Children up to the age of 6 are in a sensitive period for movement. This is reflected in their desire to move and express their feelings with their whole bodies (Montessori, 1967). For children to develop the necessary skills to control and regulate their movements and whole body, in Montessori preschools they are invited to participate in a daily activity called “walking on the line”. “Walking on the line” is a systematic activity for developing body coordination performed on an elliptical line marked on the floor where children try to keep their balance while stepping on the line, carefully moving heel-to-toe (Vatansever & Ahmetoğlu, 2019). The activity is not directly related to the field of music since it is typically performed without any specific musical accompaniment. The purpose of this exercise is to acquire a sense of balance, orientation, and to develop graceful movements. In the Montessori literature, “walking on the line” is described as a preparation for music and movement activities, where children could then move freely with music (Montessori, 1917, 1964). As mentioned earlier, the guidelines for performing the music and movement activities were defined by Maccheroni and Braun Barnet, (1973), who reported that after several months of regular exposure and freedom of movement and bodily expression, children develop dance steps that are achieved by adapting the movement to the rhythmic and metrical characteristics of the music they listened to. They believed that since children can develop and learn in a prepared environment, it is crucial that they are exposed to carefully selected music that promotes their development. In each musical piece they suggested, only one rhythmic character pattern dominates, to which the children respond with one type of movement (for example, slow walking, jumping). Despite the very relevant ideas that they presented, the records of music and movement activities can only be found in scarce and old literature that has not been reprinted. Since this literature is not available in the Slovenian area, Montessori teachers do not have the opportunity to implement Montessori music-movement activities at their work with children.

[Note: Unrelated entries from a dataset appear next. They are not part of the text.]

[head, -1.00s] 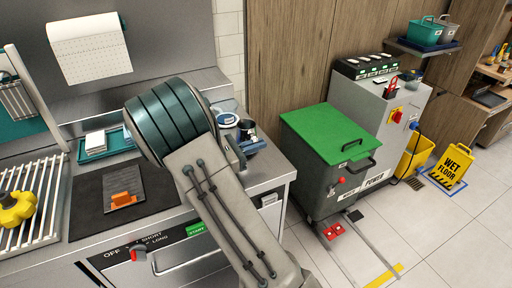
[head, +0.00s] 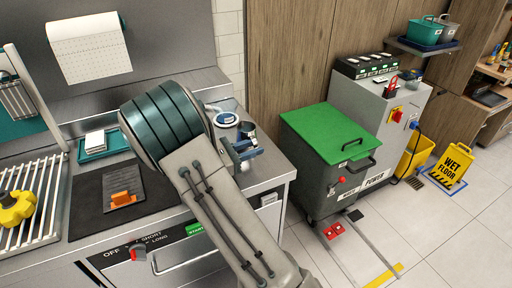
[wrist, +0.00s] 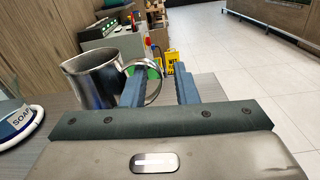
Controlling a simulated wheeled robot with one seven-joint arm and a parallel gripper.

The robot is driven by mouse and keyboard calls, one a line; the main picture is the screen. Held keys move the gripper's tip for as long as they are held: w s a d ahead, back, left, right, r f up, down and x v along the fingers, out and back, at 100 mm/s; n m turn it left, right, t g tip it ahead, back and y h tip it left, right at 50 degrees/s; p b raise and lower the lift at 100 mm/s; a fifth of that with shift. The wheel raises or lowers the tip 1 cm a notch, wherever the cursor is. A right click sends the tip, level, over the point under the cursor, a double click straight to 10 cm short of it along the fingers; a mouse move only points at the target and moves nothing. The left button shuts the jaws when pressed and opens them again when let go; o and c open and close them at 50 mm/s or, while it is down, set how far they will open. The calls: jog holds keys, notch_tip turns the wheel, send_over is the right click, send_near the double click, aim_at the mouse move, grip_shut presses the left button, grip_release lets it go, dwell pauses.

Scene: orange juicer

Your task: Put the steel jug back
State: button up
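The steel jug (wrist: 92,82) stands upright at the left of the wrist view, its loop handle (wrist: 157,88) facing right. In the head view the jug (head: 247,129) is on the counter's right end, partly hidden behind my gripper (head: 250,156). In the wrist view my gripper (wrist: 160,88) is open, with its blue fingers apart. The outer part of the handle shows in the gap between them, and the left finger overlaps the handle loop. I cannot tell whether either finger touches it.
A white-and-blue soap dish (head: 227,119) is beside the jug. A dark mat (head: 85,212) with an orange block, a teal tray (head: 118,143) and a rack (head: 45,190) lie to the left. A green-lidded bin (head: 326,139) stands right of the counter, beyond a floor gap.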

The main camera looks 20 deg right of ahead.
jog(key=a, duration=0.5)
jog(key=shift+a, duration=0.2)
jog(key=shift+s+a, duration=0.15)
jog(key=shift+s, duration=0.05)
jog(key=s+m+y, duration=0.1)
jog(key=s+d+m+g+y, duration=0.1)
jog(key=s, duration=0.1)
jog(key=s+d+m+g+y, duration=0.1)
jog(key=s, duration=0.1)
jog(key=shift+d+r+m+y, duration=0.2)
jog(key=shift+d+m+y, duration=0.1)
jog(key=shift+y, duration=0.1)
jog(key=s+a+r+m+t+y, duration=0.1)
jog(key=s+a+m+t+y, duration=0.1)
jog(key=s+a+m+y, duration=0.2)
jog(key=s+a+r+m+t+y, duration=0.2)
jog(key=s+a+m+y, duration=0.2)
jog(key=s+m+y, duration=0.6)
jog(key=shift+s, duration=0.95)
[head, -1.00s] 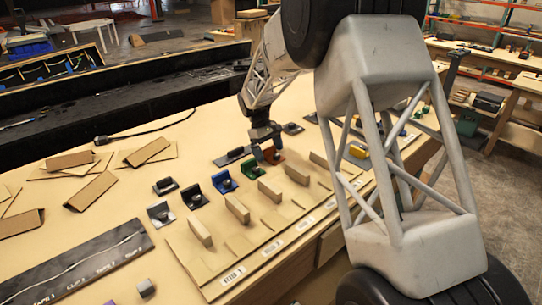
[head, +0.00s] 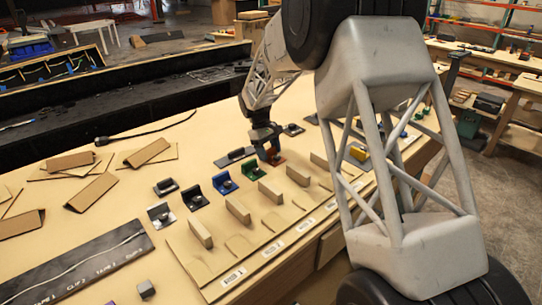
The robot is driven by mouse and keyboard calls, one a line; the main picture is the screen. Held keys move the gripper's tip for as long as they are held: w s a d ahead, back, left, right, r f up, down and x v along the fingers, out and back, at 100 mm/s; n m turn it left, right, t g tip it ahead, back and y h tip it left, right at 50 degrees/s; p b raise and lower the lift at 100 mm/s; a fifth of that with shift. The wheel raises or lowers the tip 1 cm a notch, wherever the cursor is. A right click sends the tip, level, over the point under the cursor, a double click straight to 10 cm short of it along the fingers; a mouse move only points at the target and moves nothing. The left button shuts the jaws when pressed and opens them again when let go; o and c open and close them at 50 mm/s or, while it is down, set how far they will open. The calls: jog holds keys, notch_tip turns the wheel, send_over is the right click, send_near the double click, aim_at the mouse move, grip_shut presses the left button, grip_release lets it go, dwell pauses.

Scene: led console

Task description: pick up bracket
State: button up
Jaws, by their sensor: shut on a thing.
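A row of L-shaped brackets stands on the wooden table: a grey one (head: 161,217), a black one (head: 194,199), a blue one (head: 224,183) and a green one (head: 250,170). An orange-brown bracket (head: 277,159) is at the far end of this row. My gripper (head: 270,154) is at the orange-brown bracket, fingers pointing down, and is shut on it. The fingers hide part of this bracket. I cannot tell whether it still touches the table.
Wooden blocks (head: 238,210) stand in a row in front of the brackets, on a labelled board. Folded cardboard pieces (head: 91,192) lie at left. A dark labelled strip (head: 85,268) lies at front left.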

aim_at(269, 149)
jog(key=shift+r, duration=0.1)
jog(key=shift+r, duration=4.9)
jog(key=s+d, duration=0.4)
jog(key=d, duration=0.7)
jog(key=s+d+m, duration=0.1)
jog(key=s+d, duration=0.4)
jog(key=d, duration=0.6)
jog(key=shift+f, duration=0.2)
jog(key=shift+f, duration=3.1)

Despite the increasing interest in the Montessori pedagogy, very little attention has been paid to the research on the music in Montessori preschools. Based on a review of the relevant literature, we can conclude that most of the attention in the field of music in Montessori pedagogy was devoted to the research on verifying the effectiveness of music-didactic materials that were designed in accordance with Montessori principles (Dansereau & Wyman, 2020; Fitzmaurice, 1971; Miller, 1981). Until today, only a few research articles discussing music in the Montessori approach have been published in Slovenia (Gruden, 2017; Mavrič, 2019; Smrekar & Podgornik, 2017; Zadnik & Koren, 2017). Most of them investigate music education and the Montessori approach in connection with learning musical theory in a music school and focus mainly on the design of didactic materials for teaching the theory of music (Gruden, 2017; Smrekar & Podgornik, 2017; Zadnik & Koren, 2017). There are also very few newer publications (Da Napoli, 2006; Klotz, 2013) that offer a planned and systematic review of the principles of teaching music in the Montessori approach. To sum up, there is a lack of research on music in Montessori, let alone the music and movement activities.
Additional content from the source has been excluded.